- **Task goal**: Filter the data below for the string "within" and copy each matching line.

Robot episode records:
┄┄┄┄┄┄┄┄┄┄

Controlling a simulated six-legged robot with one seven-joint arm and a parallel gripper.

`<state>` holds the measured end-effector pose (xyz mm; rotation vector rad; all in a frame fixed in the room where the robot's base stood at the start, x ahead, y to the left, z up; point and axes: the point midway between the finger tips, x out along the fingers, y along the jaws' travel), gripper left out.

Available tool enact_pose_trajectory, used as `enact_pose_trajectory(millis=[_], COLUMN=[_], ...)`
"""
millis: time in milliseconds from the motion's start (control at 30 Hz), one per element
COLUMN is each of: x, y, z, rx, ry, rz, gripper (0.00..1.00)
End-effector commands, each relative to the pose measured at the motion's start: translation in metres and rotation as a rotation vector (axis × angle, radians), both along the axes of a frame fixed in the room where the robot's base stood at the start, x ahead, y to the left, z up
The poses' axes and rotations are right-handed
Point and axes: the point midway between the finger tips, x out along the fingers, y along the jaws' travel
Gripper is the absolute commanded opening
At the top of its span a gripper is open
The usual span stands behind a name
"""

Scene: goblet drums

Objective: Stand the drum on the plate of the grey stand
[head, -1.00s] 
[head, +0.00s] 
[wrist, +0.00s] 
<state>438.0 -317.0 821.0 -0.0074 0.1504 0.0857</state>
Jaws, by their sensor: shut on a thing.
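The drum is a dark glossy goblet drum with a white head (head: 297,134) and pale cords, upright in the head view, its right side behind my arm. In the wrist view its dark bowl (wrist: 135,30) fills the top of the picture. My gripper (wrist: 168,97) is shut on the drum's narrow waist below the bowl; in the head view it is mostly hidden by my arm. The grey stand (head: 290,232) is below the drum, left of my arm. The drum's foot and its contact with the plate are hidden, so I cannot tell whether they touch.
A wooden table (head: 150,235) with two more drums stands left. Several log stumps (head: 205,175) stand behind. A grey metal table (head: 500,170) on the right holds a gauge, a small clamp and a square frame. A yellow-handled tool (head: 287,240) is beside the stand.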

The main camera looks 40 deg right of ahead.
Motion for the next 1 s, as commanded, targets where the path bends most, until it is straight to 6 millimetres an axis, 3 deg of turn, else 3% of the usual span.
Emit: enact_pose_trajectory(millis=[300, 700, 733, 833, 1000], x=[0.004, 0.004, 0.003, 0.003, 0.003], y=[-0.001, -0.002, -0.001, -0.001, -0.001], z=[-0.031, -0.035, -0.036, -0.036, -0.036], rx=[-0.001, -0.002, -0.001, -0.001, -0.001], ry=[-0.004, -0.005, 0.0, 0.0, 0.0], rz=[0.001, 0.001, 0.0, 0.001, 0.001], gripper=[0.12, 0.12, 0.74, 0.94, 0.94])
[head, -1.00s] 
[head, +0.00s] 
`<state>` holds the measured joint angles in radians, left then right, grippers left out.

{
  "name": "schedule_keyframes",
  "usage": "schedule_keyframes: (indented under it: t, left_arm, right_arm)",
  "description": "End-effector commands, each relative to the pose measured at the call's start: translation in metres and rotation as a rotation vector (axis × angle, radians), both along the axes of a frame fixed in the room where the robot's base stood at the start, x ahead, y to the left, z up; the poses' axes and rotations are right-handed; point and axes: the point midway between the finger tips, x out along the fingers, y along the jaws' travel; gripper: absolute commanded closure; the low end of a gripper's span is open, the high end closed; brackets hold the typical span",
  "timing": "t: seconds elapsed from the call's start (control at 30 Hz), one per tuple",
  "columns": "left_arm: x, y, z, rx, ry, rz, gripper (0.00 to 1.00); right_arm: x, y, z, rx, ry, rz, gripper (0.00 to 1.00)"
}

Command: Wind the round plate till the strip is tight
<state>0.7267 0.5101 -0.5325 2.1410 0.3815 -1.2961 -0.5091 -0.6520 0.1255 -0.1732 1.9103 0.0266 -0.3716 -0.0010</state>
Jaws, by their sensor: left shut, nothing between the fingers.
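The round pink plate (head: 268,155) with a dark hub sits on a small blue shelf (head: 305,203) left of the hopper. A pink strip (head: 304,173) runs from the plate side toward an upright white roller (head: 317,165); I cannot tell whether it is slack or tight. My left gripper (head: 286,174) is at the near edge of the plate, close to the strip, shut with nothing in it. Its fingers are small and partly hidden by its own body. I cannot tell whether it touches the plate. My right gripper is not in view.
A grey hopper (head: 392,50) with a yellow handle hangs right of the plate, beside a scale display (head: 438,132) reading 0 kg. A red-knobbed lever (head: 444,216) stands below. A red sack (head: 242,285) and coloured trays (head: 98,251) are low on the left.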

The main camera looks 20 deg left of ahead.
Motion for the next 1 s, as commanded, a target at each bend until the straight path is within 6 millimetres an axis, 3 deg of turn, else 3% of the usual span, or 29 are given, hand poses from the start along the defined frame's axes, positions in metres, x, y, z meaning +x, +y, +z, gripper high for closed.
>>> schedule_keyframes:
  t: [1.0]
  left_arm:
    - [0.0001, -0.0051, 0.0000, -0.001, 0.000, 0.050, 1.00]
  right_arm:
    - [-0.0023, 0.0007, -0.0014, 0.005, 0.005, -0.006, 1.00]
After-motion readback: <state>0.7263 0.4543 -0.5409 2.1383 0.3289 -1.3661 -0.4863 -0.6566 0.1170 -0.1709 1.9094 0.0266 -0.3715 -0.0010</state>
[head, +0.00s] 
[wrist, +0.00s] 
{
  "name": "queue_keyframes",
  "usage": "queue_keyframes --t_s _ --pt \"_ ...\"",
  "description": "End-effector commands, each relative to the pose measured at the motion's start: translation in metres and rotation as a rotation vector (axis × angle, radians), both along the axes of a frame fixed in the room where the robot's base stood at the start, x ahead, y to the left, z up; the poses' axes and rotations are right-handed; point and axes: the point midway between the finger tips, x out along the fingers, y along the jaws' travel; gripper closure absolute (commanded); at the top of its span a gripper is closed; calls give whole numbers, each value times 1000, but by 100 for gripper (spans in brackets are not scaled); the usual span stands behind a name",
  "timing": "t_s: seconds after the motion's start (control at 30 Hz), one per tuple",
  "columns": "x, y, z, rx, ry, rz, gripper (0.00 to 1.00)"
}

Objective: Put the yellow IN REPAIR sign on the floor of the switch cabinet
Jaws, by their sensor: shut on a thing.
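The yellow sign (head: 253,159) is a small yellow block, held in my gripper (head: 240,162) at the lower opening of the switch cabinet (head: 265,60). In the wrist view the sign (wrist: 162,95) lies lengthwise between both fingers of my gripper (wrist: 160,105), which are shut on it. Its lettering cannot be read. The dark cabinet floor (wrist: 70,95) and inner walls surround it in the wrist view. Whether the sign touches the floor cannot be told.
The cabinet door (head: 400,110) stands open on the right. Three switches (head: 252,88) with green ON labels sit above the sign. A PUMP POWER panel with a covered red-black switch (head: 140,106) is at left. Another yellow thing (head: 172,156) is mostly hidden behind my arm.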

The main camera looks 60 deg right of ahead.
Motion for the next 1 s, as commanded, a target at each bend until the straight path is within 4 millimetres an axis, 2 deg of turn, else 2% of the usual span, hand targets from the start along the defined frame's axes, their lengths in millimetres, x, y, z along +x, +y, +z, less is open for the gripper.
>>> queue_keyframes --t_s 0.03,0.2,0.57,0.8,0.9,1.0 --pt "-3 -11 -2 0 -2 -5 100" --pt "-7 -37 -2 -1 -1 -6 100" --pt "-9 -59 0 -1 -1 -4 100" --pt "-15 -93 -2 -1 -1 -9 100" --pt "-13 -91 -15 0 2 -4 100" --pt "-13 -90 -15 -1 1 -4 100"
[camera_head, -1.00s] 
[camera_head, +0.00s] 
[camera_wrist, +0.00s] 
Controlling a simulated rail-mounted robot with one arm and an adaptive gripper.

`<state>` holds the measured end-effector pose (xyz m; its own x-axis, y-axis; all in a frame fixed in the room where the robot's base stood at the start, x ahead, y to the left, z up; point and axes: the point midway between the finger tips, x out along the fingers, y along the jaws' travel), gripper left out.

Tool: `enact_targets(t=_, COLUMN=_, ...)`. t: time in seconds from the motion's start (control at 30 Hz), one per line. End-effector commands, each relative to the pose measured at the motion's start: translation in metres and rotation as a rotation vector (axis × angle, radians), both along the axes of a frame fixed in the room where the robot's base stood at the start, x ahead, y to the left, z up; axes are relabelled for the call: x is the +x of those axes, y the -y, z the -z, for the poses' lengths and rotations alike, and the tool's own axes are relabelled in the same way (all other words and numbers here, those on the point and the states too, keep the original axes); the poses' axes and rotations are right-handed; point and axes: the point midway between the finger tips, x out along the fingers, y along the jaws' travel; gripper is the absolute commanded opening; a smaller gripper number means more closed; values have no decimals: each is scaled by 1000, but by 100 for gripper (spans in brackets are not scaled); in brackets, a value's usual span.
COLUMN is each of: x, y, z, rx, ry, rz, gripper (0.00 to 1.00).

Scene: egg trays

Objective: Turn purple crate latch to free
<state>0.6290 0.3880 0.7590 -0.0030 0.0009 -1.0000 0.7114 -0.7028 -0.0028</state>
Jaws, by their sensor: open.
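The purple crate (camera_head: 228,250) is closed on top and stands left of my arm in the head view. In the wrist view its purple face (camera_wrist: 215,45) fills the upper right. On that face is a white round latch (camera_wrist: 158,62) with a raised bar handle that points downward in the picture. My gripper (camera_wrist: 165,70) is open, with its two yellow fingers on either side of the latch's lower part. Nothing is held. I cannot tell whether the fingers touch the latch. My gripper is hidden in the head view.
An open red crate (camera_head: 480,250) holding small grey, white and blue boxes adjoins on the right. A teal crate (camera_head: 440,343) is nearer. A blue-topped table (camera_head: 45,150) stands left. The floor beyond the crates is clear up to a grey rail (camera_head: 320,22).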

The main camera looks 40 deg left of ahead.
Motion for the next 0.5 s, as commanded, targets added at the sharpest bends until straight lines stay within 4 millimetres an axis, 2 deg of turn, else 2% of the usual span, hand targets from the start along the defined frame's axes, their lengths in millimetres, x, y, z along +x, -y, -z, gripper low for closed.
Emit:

┄┄┄┄┄┄┄┄┄┄

- **Answer to this problem**:
Motion for the next 1 s, as commanded, a target at each bend until the straight path is within 6 millimetres an axis, 3 deg of turn, else 3% of the usual span, or 29 are given, hand poses from the start along the defined frame's axes, positions in metres, x, y, z meaning +x, +y, +z, gripper high for closed.
Motion for the next 1 s, as commanded, a target at each bend until the straight path is within 4 millimetres an axis, 2 deg of turn, else 2% of the usual span, hand targets from the start along the defined frame's axes, their lengths in millimetres, x, y, z along +x, +y, +z, less is open for the gripper.
Motion for the next 0.5 s, as commanded, targets added at the sharpest bends until straight lines stay within 4 millimetres an axis, 2 deg of turn, else 2% of the usual span, hand targets from the start along the defined frame's axes, their lengths in millimetres, x, y, z along +x, -y, -z, gripper low for closed.

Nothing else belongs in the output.